Extract every line of the material that holds the string "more".

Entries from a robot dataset
* * * * * * *

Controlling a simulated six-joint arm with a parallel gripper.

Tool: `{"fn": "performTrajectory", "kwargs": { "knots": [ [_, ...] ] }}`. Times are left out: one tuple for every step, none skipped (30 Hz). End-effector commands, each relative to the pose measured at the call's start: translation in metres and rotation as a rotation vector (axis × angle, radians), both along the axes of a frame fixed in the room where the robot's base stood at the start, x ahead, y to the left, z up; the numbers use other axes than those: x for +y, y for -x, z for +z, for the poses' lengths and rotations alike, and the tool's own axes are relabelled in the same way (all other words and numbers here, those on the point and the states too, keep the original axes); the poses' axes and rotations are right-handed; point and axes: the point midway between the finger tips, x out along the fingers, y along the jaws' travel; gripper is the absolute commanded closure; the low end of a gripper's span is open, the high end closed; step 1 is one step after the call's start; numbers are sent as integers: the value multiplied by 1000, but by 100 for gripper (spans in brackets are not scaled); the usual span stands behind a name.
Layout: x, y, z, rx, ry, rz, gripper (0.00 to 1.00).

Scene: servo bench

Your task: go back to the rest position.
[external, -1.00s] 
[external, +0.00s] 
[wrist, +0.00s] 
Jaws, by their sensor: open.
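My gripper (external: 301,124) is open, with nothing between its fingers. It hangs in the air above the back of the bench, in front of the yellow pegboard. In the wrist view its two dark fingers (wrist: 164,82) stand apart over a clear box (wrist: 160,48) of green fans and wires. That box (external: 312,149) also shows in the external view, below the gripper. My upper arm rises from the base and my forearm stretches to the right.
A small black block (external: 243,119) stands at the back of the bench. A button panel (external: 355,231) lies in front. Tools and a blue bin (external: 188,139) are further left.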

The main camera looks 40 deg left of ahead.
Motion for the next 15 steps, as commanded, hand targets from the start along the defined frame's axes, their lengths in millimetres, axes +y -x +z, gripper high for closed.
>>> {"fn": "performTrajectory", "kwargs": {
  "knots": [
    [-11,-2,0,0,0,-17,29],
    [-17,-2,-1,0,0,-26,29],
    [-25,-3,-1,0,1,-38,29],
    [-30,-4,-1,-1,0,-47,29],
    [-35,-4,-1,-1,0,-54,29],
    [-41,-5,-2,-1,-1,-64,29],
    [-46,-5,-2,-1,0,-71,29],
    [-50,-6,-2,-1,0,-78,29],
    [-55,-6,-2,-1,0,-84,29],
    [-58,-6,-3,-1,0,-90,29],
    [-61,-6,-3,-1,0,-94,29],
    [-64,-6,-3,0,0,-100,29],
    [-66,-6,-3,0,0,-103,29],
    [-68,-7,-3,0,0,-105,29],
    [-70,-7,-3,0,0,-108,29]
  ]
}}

* * * * * * *

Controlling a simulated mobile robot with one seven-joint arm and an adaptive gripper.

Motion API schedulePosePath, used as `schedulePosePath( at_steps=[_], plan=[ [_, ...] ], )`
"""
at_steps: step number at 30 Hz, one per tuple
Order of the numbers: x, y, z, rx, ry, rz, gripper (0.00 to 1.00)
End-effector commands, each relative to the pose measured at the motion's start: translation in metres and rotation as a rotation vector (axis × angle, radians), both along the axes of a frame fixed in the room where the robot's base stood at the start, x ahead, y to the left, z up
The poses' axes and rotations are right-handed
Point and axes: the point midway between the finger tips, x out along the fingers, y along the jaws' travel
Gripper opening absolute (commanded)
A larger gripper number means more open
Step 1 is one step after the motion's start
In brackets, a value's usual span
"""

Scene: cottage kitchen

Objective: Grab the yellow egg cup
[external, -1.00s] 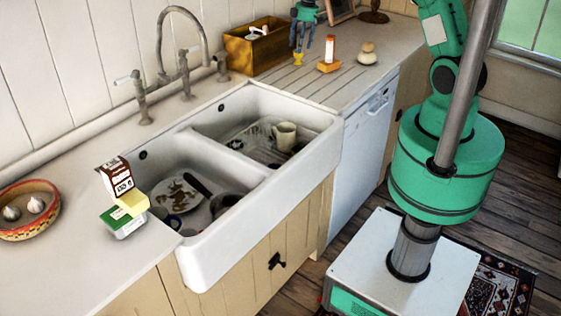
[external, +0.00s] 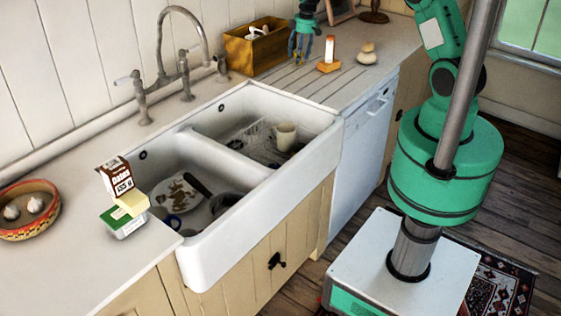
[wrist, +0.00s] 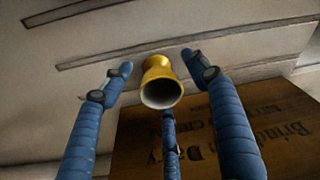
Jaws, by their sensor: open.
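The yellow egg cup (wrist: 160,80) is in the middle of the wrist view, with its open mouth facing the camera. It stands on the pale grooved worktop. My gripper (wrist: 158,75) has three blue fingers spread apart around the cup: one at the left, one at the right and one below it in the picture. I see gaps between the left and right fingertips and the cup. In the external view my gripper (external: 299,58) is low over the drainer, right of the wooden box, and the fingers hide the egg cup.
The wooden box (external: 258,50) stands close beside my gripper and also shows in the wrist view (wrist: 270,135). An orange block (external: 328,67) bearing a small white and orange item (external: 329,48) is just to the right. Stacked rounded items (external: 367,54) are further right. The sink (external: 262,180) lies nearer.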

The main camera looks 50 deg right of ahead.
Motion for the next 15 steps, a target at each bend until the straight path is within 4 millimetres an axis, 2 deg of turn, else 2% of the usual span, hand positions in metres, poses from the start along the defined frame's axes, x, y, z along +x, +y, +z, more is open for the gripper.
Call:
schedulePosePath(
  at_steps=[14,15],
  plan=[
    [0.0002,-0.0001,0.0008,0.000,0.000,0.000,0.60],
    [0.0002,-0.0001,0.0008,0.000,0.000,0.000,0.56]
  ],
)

* * * * * * *

**Result for this task**.
A larger gripper number means more open
Motion for the next 15 steps, a target at each bend until the straight path is within 4 millimetres an axis, 2 deg of turn, else 2% of the usual span, hand positions in metres, poses from the start along the defined frame's axes, x, y, z along +x, +y, +z, more is open for the gripper.

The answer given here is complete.